3 – Le rotte del Reno (Pannello 3)
Come già accennato, il Reno, assai più torrente che fiume, era un corso d’acqua estremamente indocile, mentre il materiale disponibile in loco per le arginature era scarso e inadeguato; inoltre l’Assunteria delle acque, prudente nel suo oculato e parsimonioso bilancio, si mostrava restia ad ogni spesa che non apparisse urgente, e, quando possibile, preferiva scaricare il dovere e il compito di innalzare e di riparare in maniera adeguata gli argini sugli interessati locali (i proprietari frontisti). Questi, d’altra parte, per contrasti tra le proprietà, non potevano modificare in alcun modo il corso delle acque e talora (come i Ruini alla fine del sec. XVII, vedi Par. 10.3) non si trovavano in grado di provvedere ai lavori più necessari per incompetenza o per difficoltà economiche.
Per tali ragioni non furono mai eliminate dal fiume le numerose bòtte[1], che, se rallentavano nelle magre il corso del fiume, nelle piene, malamente rafforzate con palate e rinforzi di terra friabile, cedevano periodicamente, provocando rotte disastrose, che annullavano in poche ore ogni sforzo fino a quel momento compiuto per mettere a coltura gli appezzamenti sottratti alle acque, Si può affermare che dalla canalizzazione (1526) del Reno in Po di Ferrara, che rappresenta il primo serio tentativo di sistemazione del Fiume, fino al 1752 e oltre, la storia delle condizioni ambientali del territorio di Mirabello e dintorni sia caratterizzata dalla successione delle varie rotte, avvenute nelle maggiori bòtte del fiume. I nomi sono sempre gli stessi: Cremona, Panfilia, Annegati, Bisacca, ma le date variano e si moltiplicano, perché gli allagamenti si ripeterono nell’una o nell’altra di esse, quasi ad ogni piena e le piene si verificavano, in maggiore o in minor misura, più volte all’anno, d’inverno e d’estate: sempre improvvise e solo approssimativamente prevedibili in base a particolari condizioni meteorologiche. Nel Pannello 3, presentiamo solo alcune delle numerosissime mappe e dei profili per rendere l’idea dell’interessamento che sempre il problema suscitò nei tecnici: la ricostruzione del corso del Reno e la gravità della rotta grande di Reno del 1716 (mappe dell’ala destra del Pannello 3) può aiutarci ad intendere meglio la mappa 3.4 che illustra la rotta degli Annegati (1738); la lettura topografica del tratto da S. Agostino a Mirabello del 1800 (mappa 3.6) ci guida a collocare le più gravi rotte.
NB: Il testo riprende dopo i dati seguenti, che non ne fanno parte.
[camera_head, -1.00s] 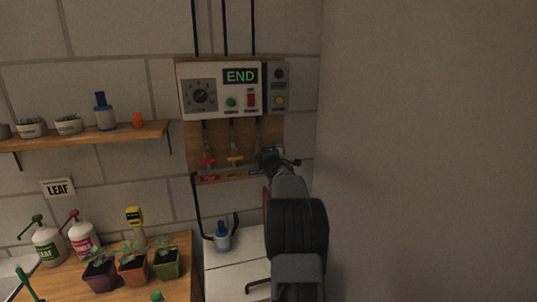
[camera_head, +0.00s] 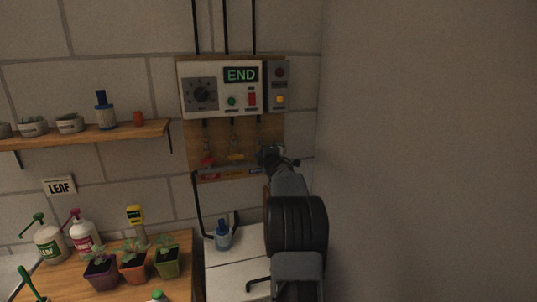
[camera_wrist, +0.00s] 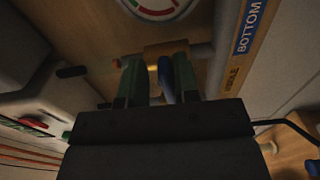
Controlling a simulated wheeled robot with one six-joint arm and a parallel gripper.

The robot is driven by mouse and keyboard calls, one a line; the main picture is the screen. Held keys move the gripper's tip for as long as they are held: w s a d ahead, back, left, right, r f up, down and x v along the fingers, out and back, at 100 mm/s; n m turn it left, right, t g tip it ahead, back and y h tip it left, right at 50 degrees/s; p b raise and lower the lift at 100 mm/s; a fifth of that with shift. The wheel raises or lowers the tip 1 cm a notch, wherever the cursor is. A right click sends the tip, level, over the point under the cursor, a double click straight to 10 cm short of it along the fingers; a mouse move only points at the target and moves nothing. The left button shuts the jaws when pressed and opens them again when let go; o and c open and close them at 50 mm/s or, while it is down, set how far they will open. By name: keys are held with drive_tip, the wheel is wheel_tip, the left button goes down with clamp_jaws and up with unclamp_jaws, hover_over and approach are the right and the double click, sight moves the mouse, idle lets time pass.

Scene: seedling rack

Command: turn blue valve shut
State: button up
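In the wrist view the blue valve handle (camera_wrist: 165,72) lies between the two green fingers of my gripper (camera_wrist: 158,82). It is close to the right finger, and a narrow gap shows between it and the left finger. A brass-coloured valve body (camera_wrist: 166,48) sits behind it. In the head view my gripper (camera_head: 272,157) is at the right end of the valve row and hides the blue valve. The red valve (camera_head: 207,161) and the yellow valve (camera_head: 236,156) stand to its left on the wooden board (camera_head: 262,130).
A control box (camera_head: 212,103) reading "END" hangs above the valves, with a lamp panel (camera_head: 278,88) at its right. A plain wall (camera_head: 430,150) bounds the right side. A blue bottle (camera_head: 223,235) stands below. Potted seedlings (camera_head: 133,268) are on the bench at lower left.

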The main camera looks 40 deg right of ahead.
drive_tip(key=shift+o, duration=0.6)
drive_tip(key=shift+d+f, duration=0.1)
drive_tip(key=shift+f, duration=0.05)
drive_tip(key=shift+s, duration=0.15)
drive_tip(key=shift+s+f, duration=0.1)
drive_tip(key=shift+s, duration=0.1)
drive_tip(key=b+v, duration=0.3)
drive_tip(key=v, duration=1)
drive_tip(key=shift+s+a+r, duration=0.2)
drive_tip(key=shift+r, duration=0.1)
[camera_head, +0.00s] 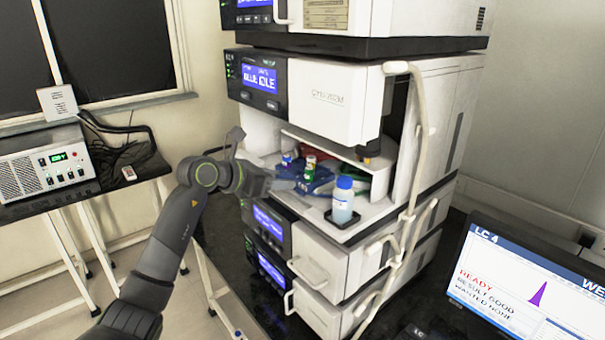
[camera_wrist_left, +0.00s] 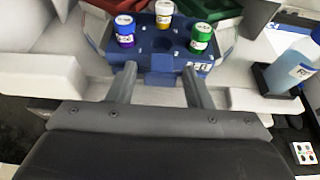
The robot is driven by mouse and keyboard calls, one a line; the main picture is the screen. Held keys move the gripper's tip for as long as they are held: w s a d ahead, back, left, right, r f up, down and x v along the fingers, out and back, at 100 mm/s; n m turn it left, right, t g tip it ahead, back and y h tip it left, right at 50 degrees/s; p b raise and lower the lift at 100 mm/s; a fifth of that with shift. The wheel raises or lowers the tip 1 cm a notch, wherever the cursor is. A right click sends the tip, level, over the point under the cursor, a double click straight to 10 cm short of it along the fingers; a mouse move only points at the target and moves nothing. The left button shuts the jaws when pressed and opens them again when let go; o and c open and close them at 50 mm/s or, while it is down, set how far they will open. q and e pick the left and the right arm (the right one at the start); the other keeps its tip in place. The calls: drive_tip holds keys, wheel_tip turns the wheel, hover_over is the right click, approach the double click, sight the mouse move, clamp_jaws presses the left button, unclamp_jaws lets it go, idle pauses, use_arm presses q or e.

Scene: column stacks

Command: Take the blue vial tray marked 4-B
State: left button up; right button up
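The blue vial tray (camera_head: 318,186) sits on the shelf of the open middle unit. In the left wrist view the blue tray (camera_wrist_left: 150,62) holds a blue-capped vial (camera_wrist_left: 125,30), a yellow vial with a white label (camera_wrist_left: 164,12) and a green-capped vial (camera_wrist_left: 200,38). A small white label is on its front right; I cannot read it surely. My left gripper (camera_wrist_left: 159,72) is open, its fingertips at the tray's front, one on each side of the protruding front block. I cannot tell whether they touch. In the head view the left gripper (camera_head: 285,182) reaches in from the left. My right gripper is not in view.
A blue-capped bottle (camera_head: 343,200) stands in a black holder (camera_head: 342,218) right of the tray. Red (camera_wrist_left: 112,5) and green (camera_wrist_left: 215,8) trays lie behind. A white ledge (camera_head: 335,147) hangs above, and a pale tube (camera_head: 412,180) runs down the right front.

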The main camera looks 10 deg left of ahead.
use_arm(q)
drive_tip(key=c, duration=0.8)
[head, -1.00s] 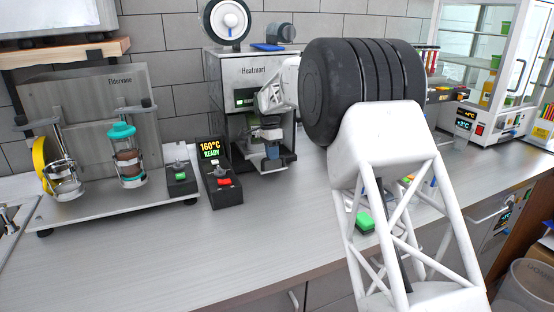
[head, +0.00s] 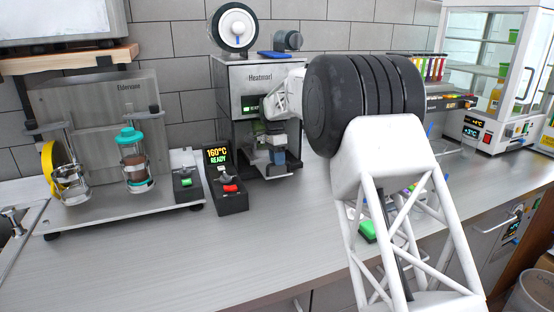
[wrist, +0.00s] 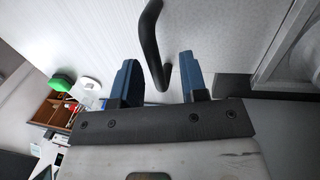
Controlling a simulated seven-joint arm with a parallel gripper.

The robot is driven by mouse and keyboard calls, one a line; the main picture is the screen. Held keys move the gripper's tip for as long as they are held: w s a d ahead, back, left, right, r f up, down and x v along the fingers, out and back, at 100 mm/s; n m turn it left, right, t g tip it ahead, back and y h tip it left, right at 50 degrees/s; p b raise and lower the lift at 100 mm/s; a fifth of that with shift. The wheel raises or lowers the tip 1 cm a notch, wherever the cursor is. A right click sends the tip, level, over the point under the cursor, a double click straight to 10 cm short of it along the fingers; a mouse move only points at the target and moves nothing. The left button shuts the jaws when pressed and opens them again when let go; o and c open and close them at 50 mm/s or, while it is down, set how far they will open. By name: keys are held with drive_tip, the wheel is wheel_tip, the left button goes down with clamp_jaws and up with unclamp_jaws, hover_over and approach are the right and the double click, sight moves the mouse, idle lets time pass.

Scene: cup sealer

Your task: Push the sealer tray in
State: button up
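The steel sealer, marked Heatmarl (head: 258,75), stands at the back of the counter in the head view. My gripper (head: 278,157) is low at its front opening, blue fingers down, and hides much of the opening. The sealer tray cannot be made out clearly there. In the wrist view my gripper (wrist: 159,80) has its two blue fingers spread apart. A bent black handle (wrist: 151,40) reaches down between them, with visible gaps to both fingers. I cannot tell from this view what the handle is fixed to.
A control box reading 160°C READY (head: 226,180) stands left of the sealer. A steel stand (head: 100,110) with two glass vessels is farther left. A green-topped item (head: 367,230) is on the counter behind my arm. The front counter is clear.

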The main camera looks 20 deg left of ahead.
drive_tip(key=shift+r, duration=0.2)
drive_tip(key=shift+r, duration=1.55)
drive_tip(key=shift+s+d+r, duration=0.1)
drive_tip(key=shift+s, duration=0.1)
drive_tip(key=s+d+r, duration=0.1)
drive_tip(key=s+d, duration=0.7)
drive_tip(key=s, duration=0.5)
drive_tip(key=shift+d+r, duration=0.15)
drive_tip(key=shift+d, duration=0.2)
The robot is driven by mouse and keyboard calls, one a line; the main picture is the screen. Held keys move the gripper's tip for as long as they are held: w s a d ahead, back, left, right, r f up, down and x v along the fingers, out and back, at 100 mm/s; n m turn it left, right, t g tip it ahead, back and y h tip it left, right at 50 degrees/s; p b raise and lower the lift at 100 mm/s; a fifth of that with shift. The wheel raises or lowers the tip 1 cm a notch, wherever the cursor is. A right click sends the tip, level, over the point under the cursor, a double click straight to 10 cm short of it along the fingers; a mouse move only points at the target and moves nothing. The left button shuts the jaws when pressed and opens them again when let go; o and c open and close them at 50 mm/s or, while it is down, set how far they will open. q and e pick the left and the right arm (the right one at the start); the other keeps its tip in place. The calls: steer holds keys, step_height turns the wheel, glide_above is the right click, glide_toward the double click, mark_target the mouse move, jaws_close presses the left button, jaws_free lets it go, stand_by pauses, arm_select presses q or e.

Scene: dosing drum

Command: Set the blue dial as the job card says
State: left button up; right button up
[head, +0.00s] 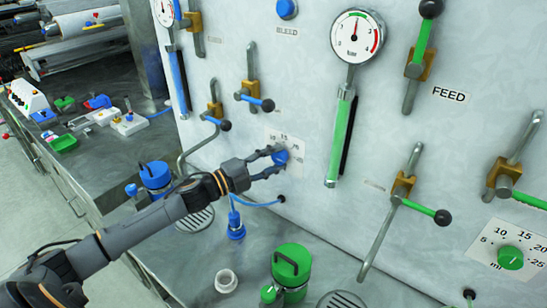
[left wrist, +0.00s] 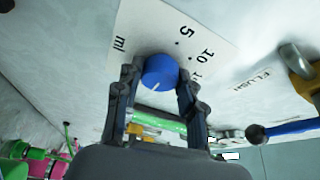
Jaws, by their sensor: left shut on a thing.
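The blue dial (head: 281,157) sits on a white scale plate (head: 304,149) on the upright metal panel. My left gripper (head: 274,161) reaches in from the left and is shut on the dial. In the left wrist view the two fingers (left wrist: 159,80) stand on either side of the blue dial (left wrist: 160,70). A short white pointer line shows on the dial's face, toward the lower edge in that view. The plate reads "ml", 5 and 10; further marks are partly hidden by a finger. My right gripper is not in view. I see no readable job card.
A green dial (head: 510,257) with its own ml scale is at the right. Levers with black knobs and a pressure gauge (head: 357,37) surround the blue dial. A blue canister (head: 155,175) and a green canister (head: 291,265) stand below. A cluttered bench (head: 100,160) is at left.

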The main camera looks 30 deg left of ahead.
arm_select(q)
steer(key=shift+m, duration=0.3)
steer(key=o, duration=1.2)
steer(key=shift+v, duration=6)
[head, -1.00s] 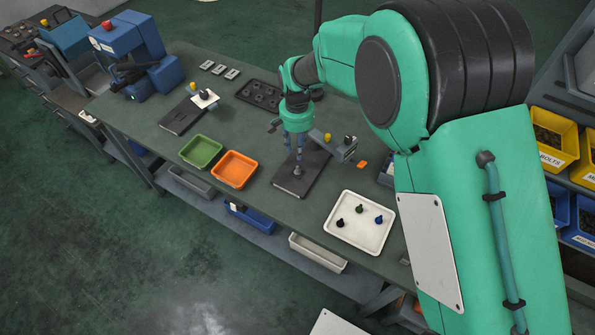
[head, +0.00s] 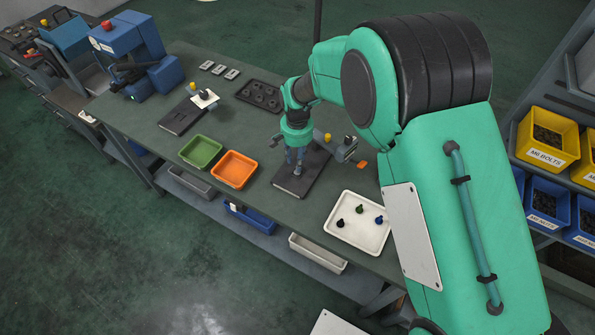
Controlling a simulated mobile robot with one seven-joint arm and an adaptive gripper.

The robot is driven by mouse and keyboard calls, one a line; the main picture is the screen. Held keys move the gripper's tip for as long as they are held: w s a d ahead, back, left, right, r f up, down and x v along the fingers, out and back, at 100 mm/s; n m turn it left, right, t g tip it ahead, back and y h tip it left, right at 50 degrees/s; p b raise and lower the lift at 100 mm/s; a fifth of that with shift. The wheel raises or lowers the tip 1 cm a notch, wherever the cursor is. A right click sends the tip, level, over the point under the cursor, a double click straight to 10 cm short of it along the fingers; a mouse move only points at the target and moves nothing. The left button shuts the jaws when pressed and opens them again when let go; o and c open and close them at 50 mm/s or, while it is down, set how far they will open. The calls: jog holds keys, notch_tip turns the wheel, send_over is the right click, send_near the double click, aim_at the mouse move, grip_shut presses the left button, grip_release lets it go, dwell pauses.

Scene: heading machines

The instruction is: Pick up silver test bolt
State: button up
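The silver test bolt (head: 298,170) is a small grey piece standing on a dark flat plate (head: 291,187) near the middle of the bench. My gripper (head: 295,158) points down right over it, with its fingertips close to the bolt's top. The two fingers look apart, and the bolt still rests on the plate. At this size I cannot tell whether a finger touches the bolt.
A grey device with a yellow knob (head: 328,138) stands just behind my gripper. An orange tray (head: 234,170) and a green tray (head: 201,152) lie to the left. A white tray (head: 347,240) with several small dark, green and blue pieces lies at the right front.

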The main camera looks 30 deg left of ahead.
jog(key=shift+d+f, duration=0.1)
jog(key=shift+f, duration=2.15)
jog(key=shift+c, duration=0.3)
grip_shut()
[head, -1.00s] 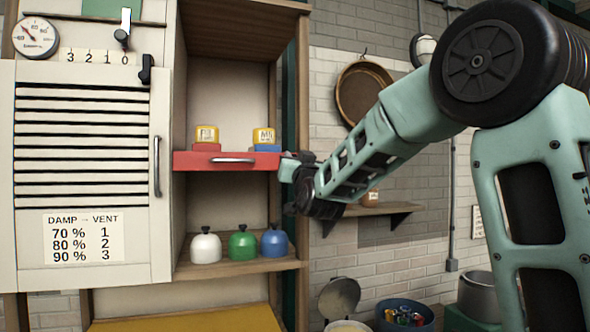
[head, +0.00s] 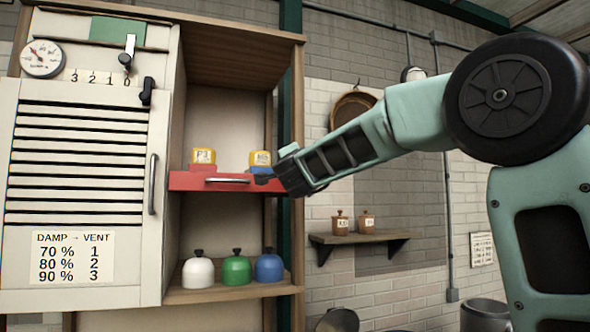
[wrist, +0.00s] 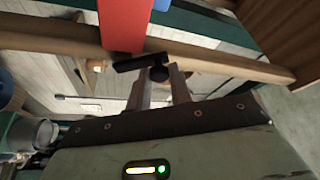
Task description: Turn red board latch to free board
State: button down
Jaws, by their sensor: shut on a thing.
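The red board (head: 215,182) spans the shelf opening in the head view, with a pale bar handle on its front. Its end also shows at the top of the wrist view (wrist: 124,25). A black latch (wrist: 138,63) with a round knob lies by the board's end and the wooden post in the wrist view. My gripper (wrist: 160,84) has its two fingers closed around the latch's knob. In the head view, my gripper (head: 268,178) is at the board's right end and hides most of the latch there.
Two yellow-labelled blocks, one on a red base (head: 203,158) and one on a blue base (head: 260,160), sit at the board. White (head: 197,270), green (head: 236,267) and blue (head: 269,266) weights stand below. A slatted vent panel (head: 80,170) is left; a wall shelf (head: 360,240) is right.

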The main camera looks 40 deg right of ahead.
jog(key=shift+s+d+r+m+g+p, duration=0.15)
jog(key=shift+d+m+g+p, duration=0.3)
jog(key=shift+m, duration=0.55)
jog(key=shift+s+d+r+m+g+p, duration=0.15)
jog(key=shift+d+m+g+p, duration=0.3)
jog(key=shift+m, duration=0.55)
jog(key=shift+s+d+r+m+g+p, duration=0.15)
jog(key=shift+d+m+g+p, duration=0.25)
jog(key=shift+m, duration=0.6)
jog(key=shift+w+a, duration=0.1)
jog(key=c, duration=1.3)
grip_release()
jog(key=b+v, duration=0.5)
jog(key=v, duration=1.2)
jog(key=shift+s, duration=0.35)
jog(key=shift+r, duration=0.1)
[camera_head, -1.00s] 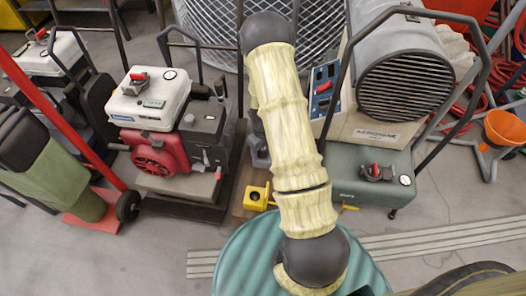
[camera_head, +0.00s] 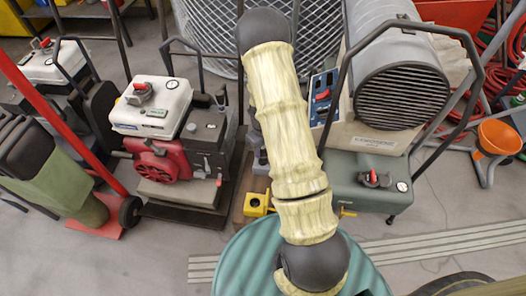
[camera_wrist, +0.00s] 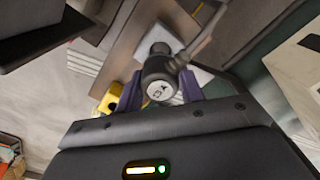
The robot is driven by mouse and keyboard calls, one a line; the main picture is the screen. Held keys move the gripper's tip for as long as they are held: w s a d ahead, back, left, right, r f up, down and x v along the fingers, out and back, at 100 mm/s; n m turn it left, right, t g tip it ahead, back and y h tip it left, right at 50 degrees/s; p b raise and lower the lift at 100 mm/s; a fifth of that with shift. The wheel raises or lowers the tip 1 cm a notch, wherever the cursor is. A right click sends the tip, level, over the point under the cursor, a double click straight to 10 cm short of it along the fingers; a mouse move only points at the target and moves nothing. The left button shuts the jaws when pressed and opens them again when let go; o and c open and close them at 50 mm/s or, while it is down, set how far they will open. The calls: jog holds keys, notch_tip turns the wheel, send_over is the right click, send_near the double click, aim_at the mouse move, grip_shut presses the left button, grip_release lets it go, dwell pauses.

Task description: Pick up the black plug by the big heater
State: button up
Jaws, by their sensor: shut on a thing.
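The big kerosene heater (camera_head: 402,92) has a grey barrel with a round black grille, and it stands right of my arm in the head view. In the wrist view the black plug (camera_wrist: 160,88) is a dark, T-shaped piece with a white round label on its end. My gripper (camera_wrist: 160,94) has its two dark purple fingers on either side of the plug and is shut on it. In the head view my arm hides the gripper and the plug. I cannot tell whether the plug touches what lies behind it.
The heater's green tank (camera_head: 371,184) sits low at its front. A red and white engine unit (camera_head: 155,125) stands to the left. The front floor has ribbed strips (camera_head: 440,241).

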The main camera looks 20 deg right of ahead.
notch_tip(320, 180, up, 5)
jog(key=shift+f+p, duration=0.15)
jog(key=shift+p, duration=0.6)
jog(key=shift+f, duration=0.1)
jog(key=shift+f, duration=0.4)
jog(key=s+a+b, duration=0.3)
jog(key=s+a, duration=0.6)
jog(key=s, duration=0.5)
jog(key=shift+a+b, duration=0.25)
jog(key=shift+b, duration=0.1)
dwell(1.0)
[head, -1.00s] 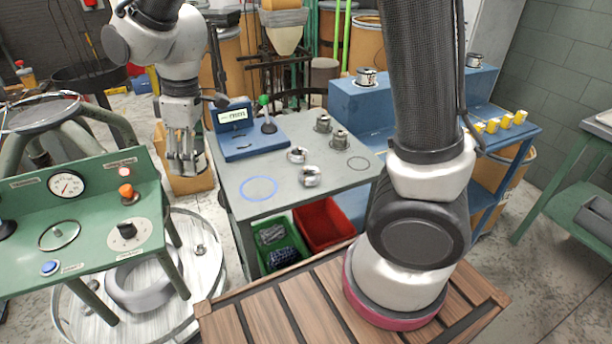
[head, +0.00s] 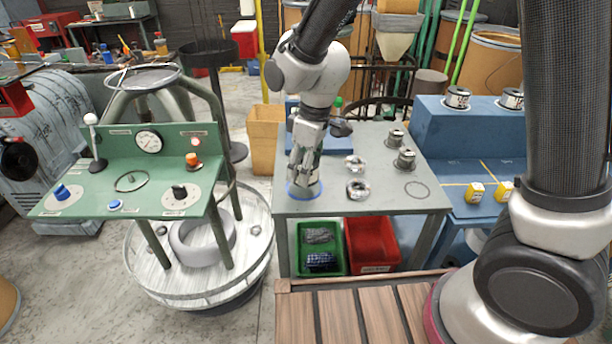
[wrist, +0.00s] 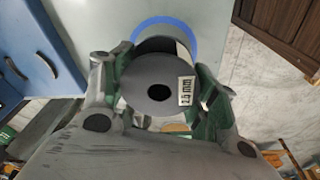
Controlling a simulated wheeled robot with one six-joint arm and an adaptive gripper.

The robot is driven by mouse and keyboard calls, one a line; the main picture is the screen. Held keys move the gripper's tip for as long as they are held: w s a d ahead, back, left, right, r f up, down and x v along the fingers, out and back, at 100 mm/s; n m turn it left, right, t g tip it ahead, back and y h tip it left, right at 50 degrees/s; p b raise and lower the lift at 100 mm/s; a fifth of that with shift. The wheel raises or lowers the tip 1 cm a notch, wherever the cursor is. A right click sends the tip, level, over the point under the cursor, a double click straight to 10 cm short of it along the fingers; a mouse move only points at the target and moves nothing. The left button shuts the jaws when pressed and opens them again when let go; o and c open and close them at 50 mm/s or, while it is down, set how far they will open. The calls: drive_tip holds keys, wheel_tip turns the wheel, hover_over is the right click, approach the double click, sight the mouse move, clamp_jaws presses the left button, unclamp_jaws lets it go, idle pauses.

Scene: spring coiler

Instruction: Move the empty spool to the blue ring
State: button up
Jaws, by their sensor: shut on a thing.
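The empty spool (wrist: 137,82) is dark grey with a central hole and a white label with a mm marking. In the wrist view my gripper (wrist: 162,75) has a finger on each side of it and is shut on it. The blue ring (wrist: 165,20) shows as an arc on the grey table behind the spool, which hides part of it. In the head view my gripper (head: 304,176) points down over the blue ring (head: 290,192) at the table's left front corner. My fingers largely hide the spool there. I cannot tell whether it touches the table.
A green control panel (head: 135,175) stands left. A green bin (head: 310,262) and a red bin (head: 371,245) sit below the table.

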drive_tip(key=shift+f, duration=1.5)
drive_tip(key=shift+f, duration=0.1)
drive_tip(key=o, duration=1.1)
Mappa 3.6 – 1800 circa – Il corso del Reno nel tratto da S. Agostino a Mirabello [Arch. Comunale Ferrara, mappa 9, busta 6]
In sostanza l’ambiente in cui oggi viviamo si presentava, sotto l’azione delle forze naturali, come un immenso acquitrino, dal quale emergevano solo canneti, piante acquatiche, alberi e rari e limitati dossi e poggi. Miasmi e malaria lo rendevano inospitale e malsano. Le alluvioni e le torbide modificavano continuamente i contorni delle ‘isole’ che affioravano qua e là dalla palude.
Tutto quello che oggi vediamo e le condizioni di vita che ci sono concesse sono frutto della secolare opera dell’uomo, che, pur attraverso errori, lentezze e contrasti, grazie alla sua intelligenza e alla sua tenacia, è riuscito a trasformare radicalmente l’aspetto e le condizioni climatiche del paese.
[1] ansa del fiume in cui la corrente batte contro l’argine e quindi soggetta a forte erosione, N.d.C.